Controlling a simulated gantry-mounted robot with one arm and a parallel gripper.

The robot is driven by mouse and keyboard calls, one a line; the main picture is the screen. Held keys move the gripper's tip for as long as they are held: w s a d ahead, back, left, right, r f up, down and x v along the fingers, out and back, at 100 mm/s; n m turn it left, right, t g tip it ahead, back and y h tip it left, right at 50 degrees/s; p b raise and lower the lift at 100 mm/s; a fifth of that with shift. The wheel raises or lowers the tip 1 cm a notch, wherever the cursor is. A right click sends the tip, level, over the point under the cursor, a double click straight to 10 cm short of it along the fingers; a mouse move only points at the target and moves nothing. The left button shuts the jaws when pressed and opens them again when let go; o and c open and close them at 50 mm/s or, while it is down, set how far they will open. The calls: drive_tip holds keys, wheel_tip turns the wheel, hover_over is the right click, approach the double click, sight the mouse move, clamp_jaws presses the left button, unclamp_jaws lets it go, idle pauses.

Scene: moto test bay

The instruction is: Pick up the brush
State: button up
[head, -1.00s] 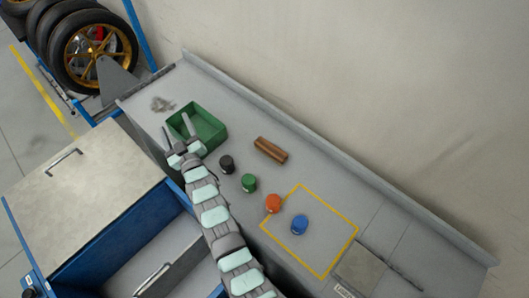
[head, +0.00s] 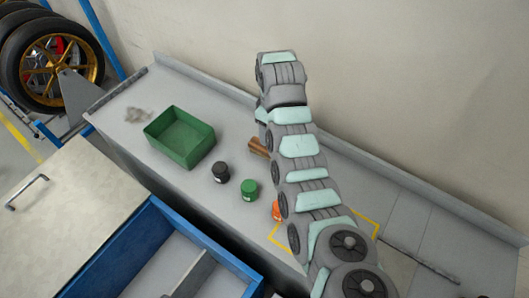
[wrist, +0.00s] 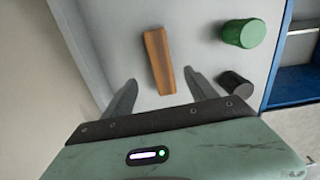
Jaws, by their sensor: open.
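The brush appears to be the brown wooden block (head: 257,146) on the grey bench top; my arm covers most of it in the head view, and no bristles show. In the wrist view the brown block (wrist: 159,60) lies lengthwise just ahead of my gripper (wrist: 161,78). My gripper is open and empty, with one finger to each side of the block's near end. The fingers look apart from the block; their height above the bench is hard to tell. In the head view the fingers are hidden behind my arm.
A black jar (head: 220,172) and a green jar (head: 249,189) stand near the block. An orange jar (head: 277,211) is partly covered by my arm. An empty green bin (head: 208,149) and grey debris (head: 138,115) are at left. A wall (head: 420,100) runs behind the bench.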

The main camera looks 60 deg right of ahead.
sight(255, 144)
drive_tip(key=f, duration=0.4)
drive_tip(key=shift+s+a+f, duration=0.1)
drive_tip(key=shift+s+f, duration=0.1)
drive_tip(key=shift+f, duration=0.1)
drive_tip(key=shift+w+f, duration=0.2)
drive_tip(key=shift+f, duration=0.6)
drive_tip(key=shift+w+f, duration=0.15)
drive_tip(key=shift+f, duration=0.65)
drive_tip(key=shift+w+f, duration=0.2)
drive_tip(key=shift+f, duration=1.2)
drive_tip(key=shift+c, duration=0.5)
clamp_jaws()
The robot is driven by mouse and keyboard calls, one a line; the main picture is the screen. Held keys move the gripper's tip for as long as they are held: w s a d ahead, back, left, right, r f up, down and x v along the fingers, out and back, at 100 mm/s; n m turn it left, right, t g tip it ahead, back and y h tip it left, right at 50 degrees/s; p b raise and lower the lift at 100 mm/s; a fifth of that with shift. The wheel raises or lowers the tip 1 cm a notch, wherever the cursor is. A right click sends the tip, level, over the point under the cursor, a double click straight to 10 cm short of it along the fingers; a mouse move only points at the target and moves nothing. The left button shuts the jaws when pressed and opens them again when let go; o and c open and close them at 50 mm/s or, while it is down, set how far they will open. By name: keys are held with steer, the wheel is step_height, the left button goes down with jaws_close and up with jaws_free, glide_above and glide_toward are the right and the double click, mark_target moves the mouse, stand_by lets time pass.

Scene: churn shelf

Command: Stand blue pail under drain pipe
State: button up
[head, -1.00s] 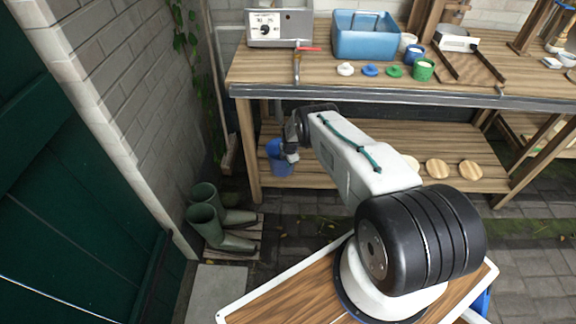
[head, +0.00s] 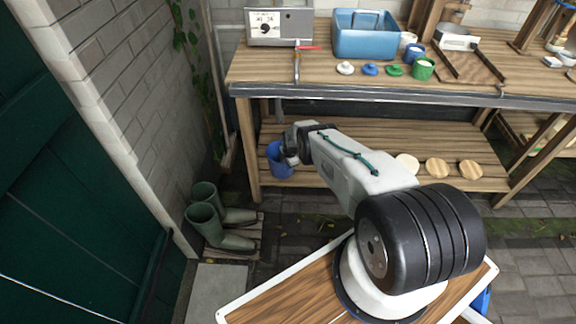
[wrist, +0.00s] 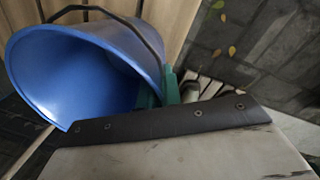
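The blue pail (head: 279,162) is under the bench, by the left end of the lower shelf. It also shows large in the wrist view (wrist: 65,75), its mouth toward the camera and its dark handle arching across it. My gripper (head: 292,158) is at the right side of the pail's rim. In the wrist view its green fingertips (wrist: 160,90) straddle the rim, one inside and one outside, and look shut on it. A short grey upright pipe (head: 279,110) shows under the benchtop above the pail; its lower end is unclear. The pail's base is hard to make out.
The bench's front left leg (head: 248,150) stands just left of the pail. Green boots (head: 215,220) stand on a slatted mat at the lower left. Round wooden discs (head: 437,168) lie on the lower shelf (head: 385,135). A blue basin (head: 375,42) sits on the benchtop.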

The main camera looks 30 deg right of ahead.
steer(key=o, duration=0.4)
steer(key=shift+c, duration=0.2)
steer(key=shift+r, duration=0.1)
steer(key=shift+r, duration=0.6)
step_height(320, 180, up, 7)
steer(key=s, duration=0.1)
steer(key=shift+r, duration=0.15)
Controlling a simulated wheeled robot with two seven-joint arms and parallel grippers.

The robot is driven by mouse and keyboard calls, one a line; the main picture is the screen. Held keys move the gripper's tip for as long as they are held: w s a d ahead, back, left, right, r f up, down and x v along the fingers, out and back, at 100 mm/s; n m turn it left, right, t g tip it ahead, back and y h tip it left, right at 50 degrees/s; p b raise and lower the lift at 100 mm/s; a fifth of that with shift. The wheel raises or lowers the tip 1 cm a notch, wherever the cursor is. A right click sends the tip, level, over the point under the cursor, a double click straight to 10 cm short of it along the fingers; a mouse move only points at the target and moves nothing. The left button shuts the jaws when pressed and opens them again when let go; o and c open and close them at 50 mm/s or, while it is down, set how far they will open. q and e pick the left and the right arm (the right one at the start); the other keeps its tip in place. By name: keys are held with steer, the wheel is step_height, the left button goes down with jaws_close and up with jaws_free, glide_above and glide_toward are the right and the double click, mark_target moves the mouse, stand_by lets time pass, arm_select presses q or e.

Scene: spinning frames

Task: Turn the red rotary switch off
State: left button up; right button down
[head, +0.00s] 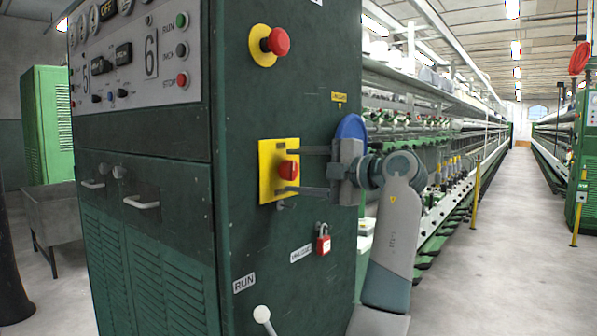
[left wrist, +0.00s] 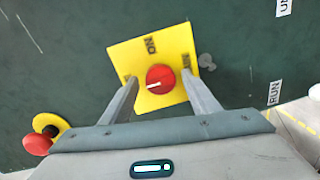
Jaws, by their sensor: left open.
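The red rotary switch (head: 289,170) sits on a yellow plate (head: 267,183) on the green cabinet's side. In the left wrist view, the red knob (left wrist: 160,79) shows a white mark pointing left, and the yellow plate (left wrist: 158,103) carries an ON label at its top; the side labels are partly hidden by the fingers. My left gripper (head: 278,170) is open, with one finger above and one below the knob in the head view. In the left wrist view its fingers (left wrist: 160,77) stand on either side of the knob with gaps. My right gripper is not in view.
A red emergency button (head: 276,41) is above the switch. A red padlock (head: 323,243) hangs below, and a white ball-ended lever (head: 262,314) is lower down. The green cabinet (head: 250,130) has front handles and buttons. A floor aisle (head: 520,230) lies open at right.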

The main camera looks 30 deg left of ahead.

——————

[Do this]
Which lines contain "Controlling"? Copy each of them out.

[The reply]
Controlling a simulated gantry-mounted robot with one arm and a parallel gripper.
Controlling a simulated wheeled robot with two seven-joint arms and parallel grippers.

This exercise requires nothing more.